What the survey doesn’t pinpoint is whether the 50 per cent were composed solely of the losers. If that’s the case, the results might not be very different if a similar poll studied the attitude of litigants.

But if that’s not the case, 50 per cent is a remarkably high dissatisfaction rate given that choice of decision-maker so often comes up as a reason to arbitrate.

As for tailoring the rules to suit the parties, litigation is much less formal and structured than it used to be. That’s not to say that arbitration doesn’t have considerably greater scope in this regard, but it does point out that the issue isn’t entirely one-sided.

“However flexible the judicial system tries to be, it never has the flexibility of ad hoc arbitration where parties can design their own process, choose their own judge, have a much greater influence on when things will happen, and have the same decision-maker organize each step in the process, including the supervision of discoveries if necessary,” says Wendy Earle of Borden Ladner Gervais LLP.

The argument is that arbitrators, seized of a case in its entirety, have greater scope to keep the parties in check.

“Arbitration can get down to the same kind of fighting that occurs in litigation, but arbitrators have more room and more motivation to rein in the process,” says Barry Leon of Ottawa’s Perley-Robertson Hill & McDougall LLP.

The problem is that they don’t always do so. “The arbitration process breaks down when people choose arbitrators who let counsel run the arbitration process like a private trial,” Richler says.

What arbitration does do, however, is ensure confidentiality, something that’s a very limited commodity in the courts. “Confidentiality can be important in a variety of settings, particularly where the parties have a relationship and want to keep its terms confidential,” Laskin says.

Arbitration is also preferable when big business meets the underdog. “My view is that companies should favour arbitration in David versus Goliath situations,” Earle says.

“Those are the situations that businesses want behind closed doors, out of the public eye, and out of the courts where a judicial decision might set a precedent.”

What the survey revealed, however, was that while confidentiality was important to users of arbitration, it wasn’t the essential reason for resorting to it.

Whatever the reasons justifying arbitration, there’s no doubt that it’s the preferred avenue for many lawyers.

By way of example, Richler has two favourite stories that he relies on to back up his fondness for arbitration.

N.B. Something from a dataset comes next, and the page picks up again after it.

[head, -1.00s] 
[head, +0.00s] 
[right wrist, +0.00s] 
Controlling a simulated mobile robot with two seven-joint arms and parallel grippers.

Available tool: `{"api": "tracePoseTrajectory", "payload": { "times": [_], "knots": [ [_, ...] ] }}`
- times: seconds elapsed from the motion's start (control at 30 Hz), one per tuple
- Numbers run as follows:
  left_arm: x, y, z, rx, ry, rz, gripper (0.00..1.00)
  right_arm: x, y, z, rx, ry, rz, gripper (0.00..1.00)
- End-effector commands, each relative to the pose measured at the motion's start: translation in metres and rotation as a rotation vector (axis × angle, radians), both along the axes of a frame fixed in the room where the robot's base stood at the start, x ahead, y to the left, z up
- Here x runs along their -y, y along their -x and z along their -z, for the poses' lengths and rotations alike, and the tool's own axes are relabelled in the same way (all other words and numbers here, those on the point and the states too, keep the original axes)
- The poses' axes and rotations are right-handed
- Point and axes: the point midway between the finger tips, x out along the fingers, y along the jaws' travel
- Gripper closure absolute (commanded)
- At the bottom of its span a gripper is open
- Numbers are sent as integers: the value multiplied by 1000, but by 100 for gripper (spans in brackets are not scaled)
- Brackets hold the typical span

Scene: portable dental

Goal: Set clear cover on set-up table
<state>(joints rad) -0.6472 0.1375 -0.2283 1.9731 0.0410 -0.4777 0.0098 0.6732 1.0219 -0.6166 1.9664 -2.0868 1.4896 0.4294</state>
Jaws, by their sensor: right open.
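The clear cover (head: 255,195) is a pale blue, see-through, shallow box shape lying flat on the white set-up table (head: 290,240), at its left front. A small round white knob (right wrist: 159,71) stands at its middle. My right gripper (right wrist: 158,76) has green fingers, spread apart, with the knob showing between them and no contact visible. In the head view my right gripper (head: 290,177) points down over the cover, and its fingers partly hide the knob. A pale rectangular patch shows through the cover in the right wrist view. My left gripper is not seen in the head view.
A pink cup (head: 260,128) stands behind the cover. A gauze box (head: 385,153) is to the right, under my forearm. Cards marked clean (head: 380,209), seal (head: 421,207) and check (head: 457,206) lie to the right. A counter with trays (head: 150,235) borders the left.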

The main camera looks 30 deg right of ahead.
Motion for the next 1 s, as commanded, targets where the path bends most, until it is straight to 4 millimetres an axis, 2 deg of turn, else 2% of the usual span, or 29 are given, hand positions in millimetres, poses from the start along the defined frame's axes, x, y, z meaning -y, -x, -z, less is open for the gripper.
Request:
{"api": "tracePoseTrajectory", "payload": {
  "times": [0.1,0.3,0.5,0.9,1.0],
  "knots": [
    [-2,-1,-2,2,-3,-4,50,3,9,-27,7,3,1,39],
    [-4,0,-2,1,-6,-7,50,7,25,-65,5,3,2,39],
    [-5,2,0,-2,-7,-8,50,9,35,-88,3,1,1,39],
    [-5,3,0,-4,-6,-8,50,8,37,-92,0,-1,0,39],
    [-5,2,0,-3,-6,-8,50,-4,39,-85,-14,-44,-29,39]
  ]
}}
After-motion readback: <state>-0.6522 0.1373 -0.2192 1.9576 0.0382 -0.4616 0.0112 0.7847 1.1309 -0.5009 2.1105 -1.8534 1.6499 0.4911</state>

One relates to a Vancouver case with some $25 million involved and presided over by a retired judge and two senior lawyers.

“The hearing took less than two days, and the whole thing took a year overall,” says Richler. “But the loser went to the courts to seek leave to appeal.

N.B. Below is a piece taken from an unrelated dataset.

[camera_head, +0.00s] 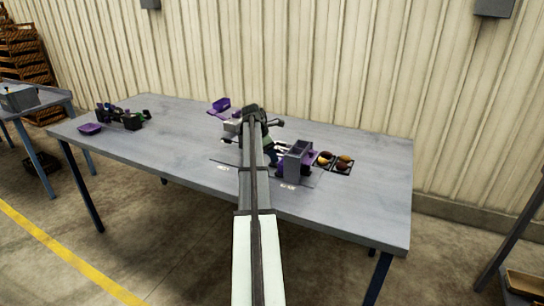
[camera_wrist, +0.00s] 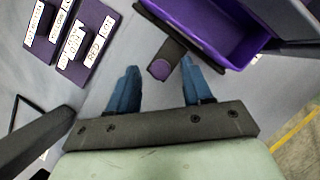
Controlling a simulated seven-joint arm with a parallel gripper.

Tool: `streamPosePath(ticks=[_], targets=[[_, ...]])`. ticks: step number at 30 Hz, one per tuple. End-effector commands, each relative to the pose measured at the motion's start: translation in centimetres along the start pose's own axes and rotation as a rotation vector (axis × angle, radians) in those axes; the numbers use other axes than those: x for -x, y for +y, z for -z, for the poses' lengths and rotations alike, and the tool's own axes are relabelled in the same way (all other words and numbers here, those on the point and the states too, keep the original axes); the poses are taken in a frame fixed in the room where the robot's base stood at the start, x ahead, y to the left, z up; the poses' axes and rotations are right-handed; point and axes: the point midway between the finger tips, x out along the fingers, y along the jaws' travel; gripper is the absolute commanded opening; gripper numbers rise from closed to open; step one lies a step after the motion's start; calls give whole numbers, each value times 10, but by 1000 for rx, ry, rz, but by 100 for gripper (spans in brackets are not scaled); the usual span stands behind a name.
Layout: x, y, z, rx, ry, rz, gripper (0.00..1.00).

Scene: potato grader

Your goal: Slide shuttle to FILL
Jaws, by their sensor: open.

The hearing on the application took two days to argue, as long as the argument on the merits before the arbitrator, and the judge reserved for five months before denying leave. Now the other side is appealing the decision denying leave.”

The second involves an $85-million case between two brothers before a retired judge sitting as a single arbitrator. “The matter was bitterly contested with many motions,” Richler says.

“But we were done in less than a year, and again, the hearing took two days.”
According to Richler, these aren’t exceptional instances.

“I have never had an arbitration where I thought that the court process would take less time,” he says.

“I would say that arbitration is always faster than litigation, where procedural rules are written to suit the lowest common denominator of cases that might come before the courts, so much so that I have done multimillion-dollar cases in a number of weeks by resorting to arbitration.”

But not all domestic arbitration goes so smoothly. “Domestic arbitration is much more likely than international arbitration to resemble litigation, particularly because many domestic arbitration [cases] use the Rules of Civil Procedure as their framework,” says Michael Schafler of Fraser Milner Casgrain LLP.

Then there’s the question of whether the arbitration process encourages settlement. Lawyers seem to be all over the map on this question with responses ranging from very low settlement rates to estimates that approximate litigation’s record on the issue.

Because arbitration is confidential, meaningful statistics are few and far between. But at least one arbitrator believes the settlement rate in litigation is much higher than in arbitration. His explanation is most interesting.

“An arbitrator who does virtually only domestic arbitration told me that 90 per cent of cases to go to hearing, whereas 90 per cent of litigation settles,” Richler says.

“He believes arbitrations don’t settle more frequently because the parties don’t get fed up with the process as often as litigants do.”

For his part, Laskin offers another explanation. “It’s not unusual for arbitration clauses to have provisions for pre-arbitration conciliation and mediation,” he says. “So in custom-built arbitration, parties may be reluctant to settle because most likely they have already tried to do so.”

Despite the convergence of litigation and arbitration, the greatest divide between the two may be psychological in nature.

Alternatively, it may just be that old habits die hard. “Once they get into the courtroom in a civil litigation context, counsel tend to put on their flak jackets and batten down the hatches,” says Lisa Constantine of McCarthy Tétrault LLP.

There’s also the argument that arbitrations tend to go more smoothly because they’re consensual in nature. “When the parties have agreed on how to resolve a dispute, there tends to be far less procedural messing about,” Earle says.

“The mere fact that they’ve decided to send something to arbitration means that they envisage an efficient process.”